I went on to share with Terry other details of the transition and how it was seeming so challenging to me, to be back at this place that I have been before physically and emotionally and thinking that I wouldn't experience it again. She shared an anecdote with me.
A few weeks ago she had a visitor, Federico, I am assuming from Spain as she shared with me her passion for it, being a retired Spanish-language teacher, and all of the connections she still maintains there. Before his visit, she was busy running around cleaning the house, getting things prepared, buying food, planning everything, and just after he left, she became sick and took a whole week to recover. Stress. She was describing all of it to the teacher one day after class and she recommended Pema Chodron's When Things Fall Apart and asked a series of questions. Do you think he knows how much stress you are under? There is no way he could understand because he is so much younger than you, in a different state of mind, and most importantly, because you did not share it with him. If you do not communicate your feelings with him, how do you expect him to know or understand?

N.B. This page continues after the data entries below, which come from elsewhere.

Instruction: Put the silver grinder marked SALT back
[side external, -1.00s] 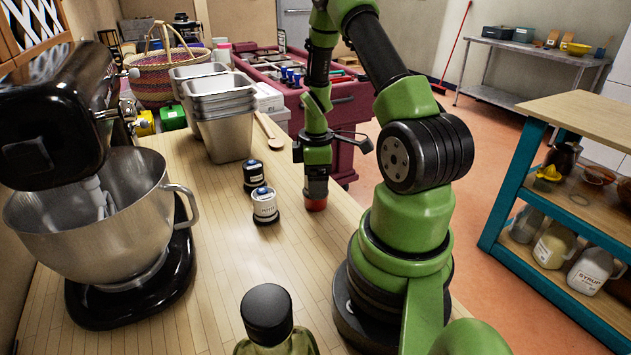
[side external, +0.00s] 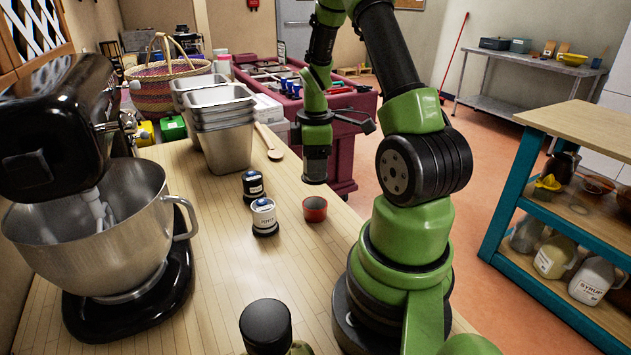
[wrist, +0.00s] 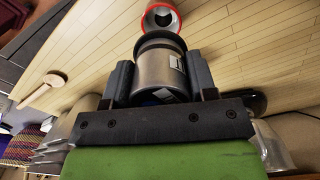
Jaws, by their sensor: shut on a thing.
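My gripper (side external: 316,148) is shut on a silver cylindrical grinder (side external: 315,170), holding it roughly upright above the counter. In the wrist view, the silver grinder (wrist: 155,72) sits between the two fingers, with a dark band at its far end. Part of a white label shows on its side, but its wording cannot be read. A small red cup-shaped holder (side external: 315,215) stands on the counter below and appears empty. The red holder (wrist: 172,30) also shows just beyond the grinder in the wrist view, with a gap between them in the side view.
A dark-capped bottle (side external: 266,325) is in front. Counter around the holder is clear.

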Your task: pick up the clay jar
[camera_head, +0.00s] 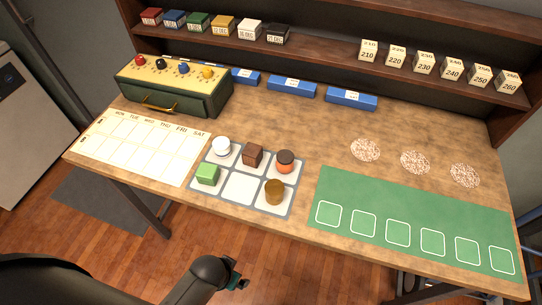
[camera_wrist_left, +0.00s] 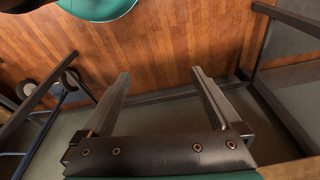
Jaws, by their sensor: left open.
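The orange-red jar with a dark top (camera_head: 285,162), which looks like the clay jar, stands upright in the back right cell of a grey tray (camera_head: 228,206) on the table. My left gripper (camera_head: 236,281) is low in front of the table's front edge, well apart from the jar. The jar is not in the left wrist view. My right gripper is not in view.
Beside the jar stand a brown cube (camera_head: 253,154), a white round item (camera_head: 221,147), a green box (camera_head: 207,174) and a brown-gold cylinder (camera_head: 275,192). A green mat (camera_head: 400,215) lies right, a calendar sheet (camera_head: 140,148) left. The table's front edge lies between gripper and tray.

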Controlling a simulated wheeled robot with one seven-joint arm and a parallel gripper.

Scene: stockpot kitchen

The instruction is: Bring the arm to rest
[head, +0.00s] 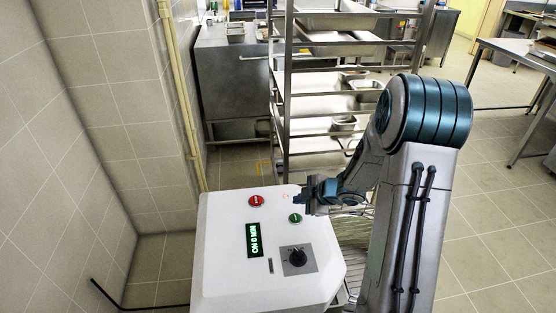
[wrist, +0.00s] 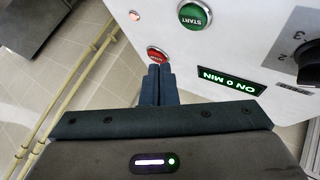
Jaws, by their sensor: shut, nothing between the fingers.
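My gripper (wrist: 159,84) is shut and empty in the wrist view, its two dark fingers together. In the head view my gripper (head: 303,200) is over the right part of the white control panel (head: 222,268), close to the green START button (head: 295,218). Whether it touches the panel I cannot tell. In the wrist view the START button (wrist: 195,14) is beyond the fingertips to the upper right, and the red button (wrist: 156,53) is just beyond the fingertips, partly hidden by them. My arm reaches in from the right of the head view.
The panel has a display (head: 254,240) reading "ON 0 MIN" and a black knob (head: 298,257). A steel rack (head: 281,110) with trays stands behind it. A yellow pipe (head: 178,80) runs along the tiled wall at left. A steel table (head: 520,50) is at right; floor between is clear.

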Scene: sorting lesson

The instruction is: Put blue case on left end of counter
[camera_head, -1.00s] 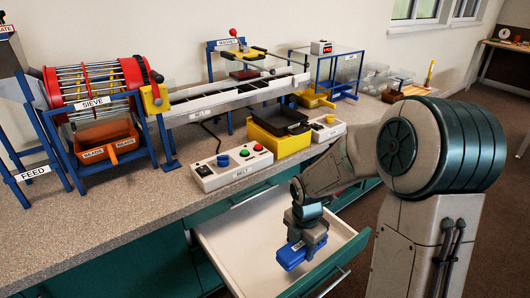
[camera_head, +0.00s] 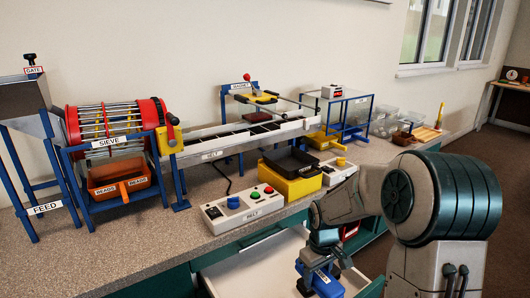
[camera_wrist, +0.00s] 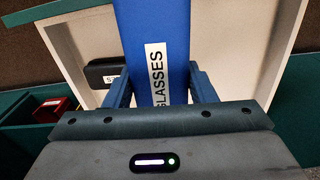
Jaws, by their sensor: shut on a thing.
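The blue case (camera_wrist: 176,40) is between the fingers of my gripper (camera_wrist: 160,85) in the wrist view and carries a white label reading "GLASSES". In the head view the blue case (camera_head: 322,282) hangs from my gripper (camera_head: 318,268), which is shut on it, over the open white drawer. The speckled counter (camera_head: 130,250) runs along the wall. Its left part, in front of the sieve stand and the feed stand, shows bare surface.
The drawer (camera_head: 225,277) stands open below the belt control box (camera_head: 245,208). A black case (camera_wrist: 104,72) with a partly hidden label lies in it. The sieve stand (camera_head: 117,178), feed stand (camera_head: 48,207) and yellow box with black tray (camera_head: 292,180) stand on the counter.

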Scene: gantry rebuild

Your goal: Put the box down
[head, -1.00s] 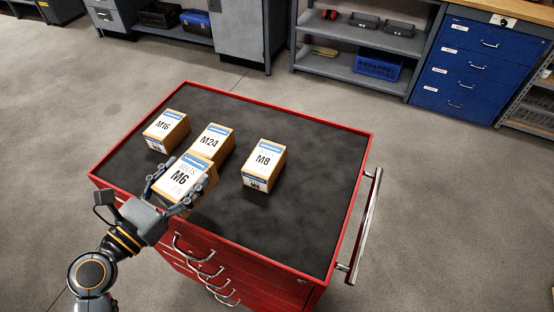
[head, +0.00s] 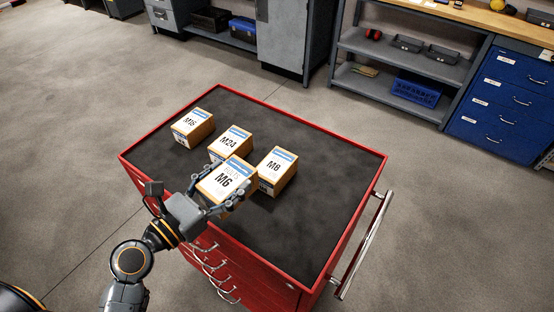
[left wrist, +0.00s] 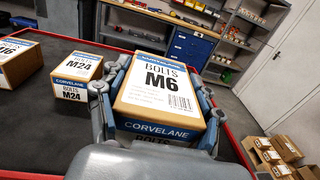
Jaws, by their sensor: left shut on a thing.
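The M6 box (head: 223,181), brown with a white and blue label, is in my left gripper (head: 219,190) over the near part of the red cart's black top (head: 308,213). In the left wrist view the fingers (left wrist: 155,105) are shut on both sides of the M6 box (left wrist: 160,88). The picture does not clearly show whether its underside touches the mat. My right gripper is not in view.
The right and back parts of the cart top are bare. A chrome handle (head: 362,246) runs along the cart's right side. Shelving (head: 400,65) and blue drawers (head: 505,95) stand behind, across open floor. Several cartons (left wrist: 275,155) lie on the floor.

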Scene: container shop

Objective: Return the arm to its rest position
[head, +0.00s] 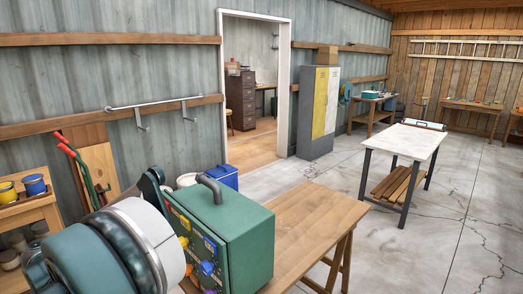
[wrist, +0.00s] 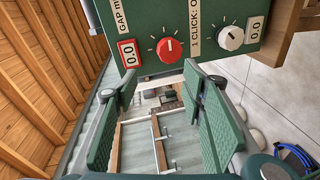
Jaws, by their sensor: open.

Terry added to this that Federico and his sister visited two years ago, and she was even more exhausted after that trip. "His sister just loved to shop and shop and shop. And it's not that I wouldn't have gone with her, but it was just too much, and I'm too old, and I got tired. But because I never said anything to her, she didn't know." She went on, "So I am telling you this, Lauren, because I am seventy-seven years old and this is a journey. This is life. It's dipping your toe in, feeling it, giving it a try. It's not always going to be or to turn out as you thought but it's mostly just giving it a try and doing your best. It is a process." I started crying. She stood there before me with a huge smile on her face. "It's okay, Lauren, you are going through a lot."
I though to myself, how could she be smiling so widely when there is so much pain? How does she after all of these years and all of the things she must have felt and continues to feel, be there smiling? I just couldn't grasp it at that moment. And then I remember, she is alive. She is breathing. She is here to tell me this story. For that she is thankful. This is life.